A GLOBAL tea and coffee producer, a world-renowned food manufacturer and a Scottish smoked salmon supplier have picked up major awards for innovative ways they protect their workers.

The International Food and Drink Health and Safety Awards were presented earlier this month, with the top prize going to Finlays. Second and third place went to Kraft Heinz and Farne Salmon respectively.

The accolades are handed out every year by IOSH and the Food and Drink Manufacture Health and Safety Forum.

Finlays developed a zero-harm strategy to cover around 30,000 employees, who are mostly based in field and factory facilities in Sri Lanka, Kenya, North America, Argentina and the UK.

They recognised that geographical and cultural diversity, along with differences in regional legislation, standards and enforcement, were creating a challenge in how they ensured those workers remained safe and healthy.

The firm launched its zero-harm strategy in April 2017, with different parts of the business creating its own action plan. As part of this, it created an ‘Always Safe’ culture, to engage and empower employees across the world. This culture included a hazard reporting system for workers to flag up things they deemed unsafe, while they also developed a ‘thumbs-up’ symbol for employees to demonstrate they were onboard with safer working practices.

The scheme has been a major success for the organisation. In the year following the ‘zero-harm’ launch, there were 40 lost-time injuries on its sites, down from 78 in the previous 12 months. The number of lost working hours was reduced from 13,008 to 7,406.

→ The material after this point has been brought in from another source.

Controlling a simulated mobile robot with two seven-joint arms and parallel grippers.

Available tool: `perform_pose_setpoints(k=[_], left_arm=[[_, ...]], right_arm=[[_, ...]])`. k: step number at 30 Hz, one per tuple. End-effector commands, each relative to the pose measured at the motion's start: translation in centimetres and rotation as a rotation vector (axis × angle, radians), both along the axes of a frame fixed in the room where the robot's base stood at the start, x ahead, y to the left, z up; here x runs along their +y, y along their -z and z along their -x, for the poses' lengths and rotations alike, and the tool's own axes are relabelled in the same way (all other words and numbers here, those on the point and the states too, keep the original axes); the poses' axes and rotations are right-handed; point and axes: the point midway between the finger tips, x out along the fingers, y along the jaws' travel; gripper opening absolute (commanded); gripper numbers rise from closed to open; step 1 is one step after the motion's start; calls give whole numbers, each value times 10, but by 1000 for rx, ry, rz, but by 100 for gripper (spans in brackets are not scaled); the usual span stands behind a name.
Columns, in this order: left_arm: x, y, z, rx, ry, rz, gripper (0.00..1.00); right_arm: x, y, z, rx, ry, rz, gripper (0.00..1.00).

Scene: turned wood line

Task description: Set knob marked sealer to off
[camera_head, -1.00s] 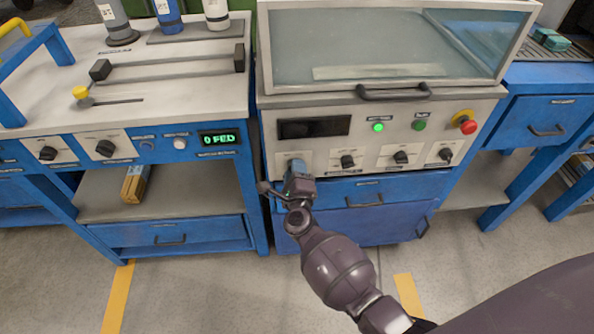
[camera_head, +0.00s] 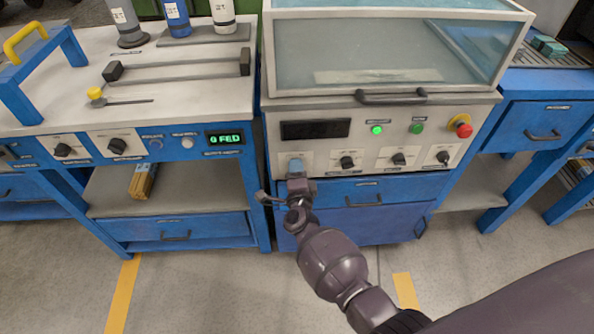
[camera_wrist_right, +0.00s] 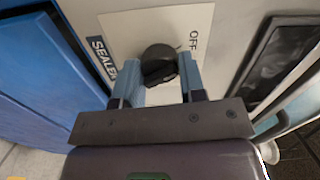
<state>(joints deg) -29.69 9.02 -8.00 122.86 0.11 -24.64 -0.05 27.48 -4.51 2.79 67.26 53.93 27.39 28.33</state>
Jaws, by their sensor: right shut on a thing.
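The sealer knob (camera_wrist_right: 160,62) is black and round and sits on a white plate in the right wrist view. The plate carries a "SEALER" label on its left and the word "OFF" at its upper right. My right gripper (camera_wrist_right: 161,78) has its two blue fingers on either side of the knob, shut on it. In the head view my right gripper (camera_head: 296,164) is at the leftmost knob position of the machine's front panel (camera_head: 370,135) and hides the knob. Which way the knob points is not clear. My left gripper is not in view.
Three more black knobs, including one just right of my gripper (camera_head: 347,163), are on the panel. Above are a dark display (camera_head: 315,129), green buttons, a red emergency stop (camera_head: 464,130) and a hood handle (camera_head: 391,97). A blue drawer (camera_head: 385,190) lies below.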

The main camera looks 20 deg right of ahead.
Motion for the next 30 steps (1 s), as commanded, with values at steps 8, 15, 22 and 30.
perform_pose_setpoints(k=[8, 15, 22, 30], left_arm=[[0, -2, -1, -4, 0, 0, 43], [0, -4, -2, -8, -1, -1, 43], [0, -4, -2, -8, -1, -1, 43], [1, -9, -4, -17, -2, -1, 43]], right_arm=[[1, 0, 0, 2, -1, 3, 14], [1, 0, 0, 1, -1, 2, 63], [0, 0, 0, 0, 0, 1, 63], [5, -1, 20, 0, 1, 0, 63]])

The reporting scheme led to 8,887 reports being raised in the first year.

In their awards nomination, group head of health and safety Mike Keating said, “The 49% improvement (reduction) in lost-time injuries and the 43% improvement (reduction) in lost working hours indicate that our zero-harm strategy and Always Safe approach has been very successful in its first year. 

“We’re far more pleased with the less-easy to quantify progress that has been made in engaging and empowering our people to create a culture of safety.”

Kraft Heinz’s award came for a project to manage the risks associated with working on confined spaces, which followed some near-misses and minor accidents.

The firm conducted a detailed study of each confined space to help decide whether it was necessary to enter the confined space and, if unavoidable, what controls could be put in place including for any rescue.

It led to the firm developing a process for each confined space, including a 3D map highlighting the level of risk, ensuring competent people were involved in the process and other safety systems.

Since its implementation, there have been no ‘high potential near-misses’ and no accidents.

Farne Salmon’s award came after it tackled the issue of stress because of production pressures, which was in-turn leading to employees colliding with stationary objects.

The organisation had a complete process redesign, which led to a reduction in incidents.

Committee member of IOSH’s Food and Drink Industries Group Doug Russell said, “We had some excellent award entries again this year. They were innovative and showed evidence of big improvements in health and safety.”